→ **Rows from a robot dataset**

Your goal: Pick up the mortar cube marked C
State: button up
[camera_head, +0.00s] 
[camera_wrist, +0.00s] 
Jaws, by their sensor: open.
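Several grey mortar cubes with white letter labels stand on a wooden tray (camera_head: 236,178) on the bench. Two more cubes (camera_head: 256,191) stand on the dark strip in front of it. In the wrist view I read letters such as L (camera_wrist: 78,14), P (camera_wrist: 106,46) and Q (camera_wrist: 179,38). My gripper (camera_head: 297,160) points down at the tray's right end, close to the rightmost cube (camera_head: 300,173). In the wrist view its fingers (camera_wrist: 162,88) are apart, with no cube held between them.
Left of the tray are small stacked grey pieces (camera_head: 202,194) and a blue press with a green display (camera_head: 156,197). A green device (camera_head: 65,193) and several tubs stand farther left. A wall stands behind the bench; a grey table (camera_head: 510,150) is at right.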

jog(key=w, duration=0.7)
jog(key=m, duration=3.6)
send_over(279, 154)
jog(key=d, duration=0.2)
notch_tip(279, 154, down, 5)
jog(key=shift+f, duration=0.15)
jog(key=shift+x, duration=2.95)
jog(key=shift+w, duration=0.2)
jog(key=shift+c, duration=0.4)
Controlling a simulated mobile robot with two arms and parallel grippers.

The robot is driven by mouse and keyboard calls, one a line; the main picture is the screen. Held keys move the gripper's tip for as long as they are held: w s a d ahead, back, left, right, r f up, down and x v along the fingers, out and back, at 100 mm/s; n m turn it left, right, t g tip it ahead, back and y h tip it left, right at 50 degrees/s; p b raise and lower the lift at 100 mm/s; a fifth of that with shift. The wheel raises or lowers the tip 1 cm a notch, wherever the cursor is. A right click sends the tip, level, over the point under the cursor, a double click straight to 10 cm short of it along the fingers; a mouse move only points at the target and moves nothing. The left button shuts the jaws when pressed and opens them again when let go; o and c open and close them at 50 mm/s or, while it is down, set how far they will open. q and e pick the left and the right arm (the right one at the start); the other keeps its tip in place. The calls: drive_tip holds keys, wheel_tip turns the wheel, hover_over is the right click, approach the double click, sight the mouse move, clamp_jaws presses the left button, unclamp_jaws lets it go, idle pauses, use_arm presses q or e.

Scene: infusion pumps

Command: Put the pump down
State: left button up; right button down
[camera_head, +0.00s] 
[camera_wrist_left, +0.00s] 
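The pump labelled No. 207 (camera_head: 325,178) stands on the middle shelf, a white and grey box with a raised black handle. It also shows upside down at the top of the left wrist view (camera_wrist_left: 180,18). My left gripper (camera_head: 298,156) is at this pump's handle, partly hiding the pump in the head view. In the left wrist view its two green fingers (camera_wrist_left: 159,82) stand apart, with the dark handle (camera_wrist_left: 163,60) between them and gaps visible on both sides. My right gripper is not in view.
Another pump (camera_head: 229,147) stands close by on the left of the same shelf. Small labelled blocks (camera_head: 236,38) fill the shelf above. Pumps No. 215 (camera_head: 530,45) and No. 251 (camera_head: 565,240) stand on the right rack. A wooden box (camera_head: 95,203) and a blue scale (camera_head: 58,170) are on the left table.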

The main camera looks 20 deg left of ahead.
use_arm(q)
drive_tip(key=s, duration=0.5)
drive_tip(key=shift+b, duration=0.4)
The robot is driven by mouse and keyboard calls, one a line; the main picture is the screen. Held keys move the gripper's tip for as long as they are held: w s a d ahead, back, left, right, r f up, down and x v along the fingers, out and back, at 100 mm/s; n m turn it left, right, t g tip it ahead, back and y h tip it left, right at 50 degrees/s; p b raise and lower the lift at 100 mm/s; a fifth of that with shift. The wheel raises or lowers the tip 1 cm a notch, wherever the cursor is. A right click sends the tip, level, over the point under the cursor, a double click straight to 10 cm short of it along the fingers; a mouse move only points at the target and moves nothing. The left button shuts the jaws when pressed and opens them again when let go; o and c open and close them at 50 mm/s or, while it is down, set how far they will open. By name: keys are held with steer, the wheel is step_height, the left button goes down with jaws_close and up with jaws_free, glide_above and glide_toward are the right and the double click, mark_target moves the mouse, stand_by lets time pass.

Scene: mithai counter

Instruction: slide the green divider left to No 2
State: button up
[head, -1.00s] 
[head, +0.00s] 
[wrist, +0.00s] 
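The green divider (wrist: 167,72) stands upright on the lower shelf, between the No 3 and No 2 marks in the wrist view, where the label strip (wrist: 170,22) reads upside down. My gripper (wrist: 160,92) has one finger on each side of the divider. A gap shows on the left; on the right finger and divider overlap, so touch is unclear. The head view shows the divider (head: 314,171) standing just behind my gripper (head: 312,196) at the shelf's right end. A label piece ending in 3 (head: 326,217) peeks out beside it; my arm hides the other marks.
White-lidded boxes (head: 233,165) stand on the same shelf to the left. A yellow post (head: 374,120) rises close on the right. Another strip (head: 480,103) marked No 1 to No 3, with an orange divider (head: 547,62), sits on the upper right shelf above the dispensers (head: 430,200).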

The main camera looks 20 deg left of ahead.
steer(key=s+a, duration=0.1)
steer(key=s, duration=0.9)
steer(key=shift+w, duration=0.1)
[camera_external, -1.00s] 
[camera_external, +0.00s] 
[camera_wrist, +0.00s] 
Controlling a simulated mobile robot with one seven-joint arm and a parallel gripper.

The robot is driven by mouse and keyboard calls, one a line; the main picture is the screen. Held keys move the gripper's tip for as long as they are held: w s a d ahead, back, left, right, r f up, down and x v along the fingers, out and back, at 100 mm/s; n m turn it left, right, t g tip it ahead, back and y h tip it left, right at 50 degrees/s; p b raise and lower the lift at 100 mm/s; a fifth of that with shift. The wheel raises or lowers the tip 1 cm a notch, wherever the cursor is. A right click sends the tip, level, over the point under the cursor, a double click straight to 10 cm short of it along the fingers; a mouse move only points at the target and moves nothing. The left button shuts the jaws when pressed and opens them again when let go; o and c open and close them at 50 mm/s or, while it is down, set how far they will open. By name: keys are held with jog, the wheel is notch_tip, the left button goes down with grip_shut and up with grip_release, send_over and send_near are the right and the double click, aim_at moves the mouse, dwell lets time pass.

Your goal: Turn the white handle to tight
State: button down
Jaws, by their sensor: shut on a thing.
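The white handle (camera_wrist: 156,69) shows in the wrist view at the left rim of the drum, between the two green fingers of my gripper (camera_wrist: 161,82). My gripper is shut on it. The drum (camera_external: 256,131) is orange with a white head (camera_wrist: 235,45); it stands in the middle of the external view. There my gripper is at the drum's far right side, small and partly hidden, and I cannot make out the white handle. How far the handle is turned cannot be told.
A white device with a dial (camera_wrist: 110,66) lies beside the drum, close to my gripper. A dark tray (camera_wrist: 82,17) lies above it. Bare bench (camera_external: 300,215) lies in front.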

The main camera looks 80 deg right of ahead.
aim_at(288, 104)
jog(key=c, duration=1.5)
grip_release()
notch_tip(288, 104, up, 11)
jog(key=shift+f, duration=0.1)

* * *

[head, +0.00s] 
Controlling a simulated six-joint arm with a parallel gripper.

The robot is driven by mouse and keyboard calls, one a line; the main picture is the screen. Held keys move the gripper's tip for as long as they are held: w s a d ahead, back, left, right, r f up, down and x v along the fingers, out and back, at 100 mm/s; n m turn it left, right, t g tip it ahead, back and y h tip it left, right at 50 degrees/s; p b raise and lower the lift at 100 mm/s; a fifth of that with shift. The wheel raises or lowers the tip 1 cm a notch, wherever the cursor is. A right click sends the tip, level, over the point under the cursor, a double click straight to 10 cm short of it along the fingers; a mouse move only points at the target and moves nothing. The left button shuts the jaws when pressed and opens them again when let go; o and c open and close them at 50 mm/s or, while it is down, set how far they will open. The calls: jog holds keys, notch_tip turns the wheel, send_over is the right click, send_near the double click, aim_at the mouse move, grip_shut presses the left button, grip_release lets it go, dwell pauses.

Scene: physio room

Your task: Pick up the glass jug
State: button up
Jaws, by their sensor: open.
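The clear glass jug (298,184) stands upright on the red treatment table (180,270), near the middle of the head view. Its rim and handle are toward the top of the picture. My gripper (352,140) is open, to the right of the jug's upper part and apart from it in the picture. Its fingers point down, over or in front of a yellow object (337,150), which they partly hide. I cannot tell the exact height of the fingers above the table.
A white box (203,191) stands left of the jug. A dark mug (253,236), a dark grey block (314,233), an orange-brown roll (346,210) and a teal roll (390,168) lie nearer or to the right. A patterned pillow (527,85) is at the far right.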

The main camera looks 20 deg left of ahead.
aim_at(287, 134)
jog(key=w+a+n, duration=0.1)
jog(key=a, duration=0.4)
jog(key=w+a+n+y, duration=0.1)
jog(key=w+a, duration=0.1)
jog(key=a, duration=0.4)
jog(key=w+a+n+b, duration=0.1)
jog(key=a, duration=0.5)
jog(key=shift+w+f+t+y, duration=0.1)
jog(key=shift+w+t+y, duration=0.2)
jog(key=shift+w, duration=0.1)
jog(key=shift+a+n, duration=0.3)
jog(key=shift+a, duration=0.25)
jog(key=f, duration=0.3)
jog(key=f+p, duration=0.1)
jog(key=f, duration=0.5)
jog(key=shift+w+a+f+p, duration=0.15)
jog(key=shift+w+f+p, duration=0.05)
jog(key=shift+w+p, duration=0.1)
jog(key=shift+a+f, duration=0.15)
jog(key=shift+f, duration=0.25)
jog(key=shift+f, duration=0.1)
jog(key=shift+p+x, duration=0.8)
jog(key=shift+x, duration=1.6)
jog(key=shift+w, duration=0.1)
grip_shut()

→ **WHAT THE EXERCISE ASKS**
Gather each line holding the string "dwell".

→ **REPLY TO THE EXERCISE**
The robot is driven by mouse and keyboard calls, one a line; the main picture is the screen. Held keys move the gripper's tip for as long as they are held: w s a d ahead, back, left, right, r f up, down and x v along the fingers, out and back, at 100 mm/s; n m turn it left, right, t g tip it ahead, back and y h tip it left, right at 50 degrees/s; p b raise and lower the lift at 100 mm/s; a fifth of that with shift. The wheel raises or lowers the tip 1 cm a notch, wherever the cursor is. A right click sends the tip, level, over the point under the cursor, a double click straight to 10 cm short of it along the fingers; a mouse move only points at the target and moves nothing. The left button shuts the jaws when pressed and opens them again when let go; o and c open and close them at 50 mm/s or, while it is down, set how far they will open. By name: keys are held with jog, the wheel is notch_tip, the left button goes down with grip_shut and up with grip_release, send_over and send_near are the right and the double click, aim_at moves the mouse, dwell lets time pass.
The robot is driven by mouse and keyboard calls, one a line; the main picture is the screen. Held keys move the gripper's tip for as long as they are held: w s a d ahead, back, left, right, r f up, down and x v along the fingers, out and back, at 100 mm/s; n m turn it left, right, t g tip it ahead, back and y h tip it left, right at 50 degrees/s; p b raise and lower the lift at 100 mm/s; a fifth of that with shift. The wheel raises or lowers the tip 1 cm a notch, wherever the cursor is. A right click sends the tip, level, over the point under the cursor, a double click straight to 10 cm short of it along the fingers; a mouse move only points at the target and moves nothing. The left button shuts the jaws when pressed and opens them again when let go; o and c open and close them at 50 mm/s or, while it is down, set how far they will open. The calls: jog holds keys, notch_tip turns the wheel, send_over is the right click, send_near the double click, aim_at the mouse move, grip_shut presses the left button, grip_release lets it go, dwell pauses.

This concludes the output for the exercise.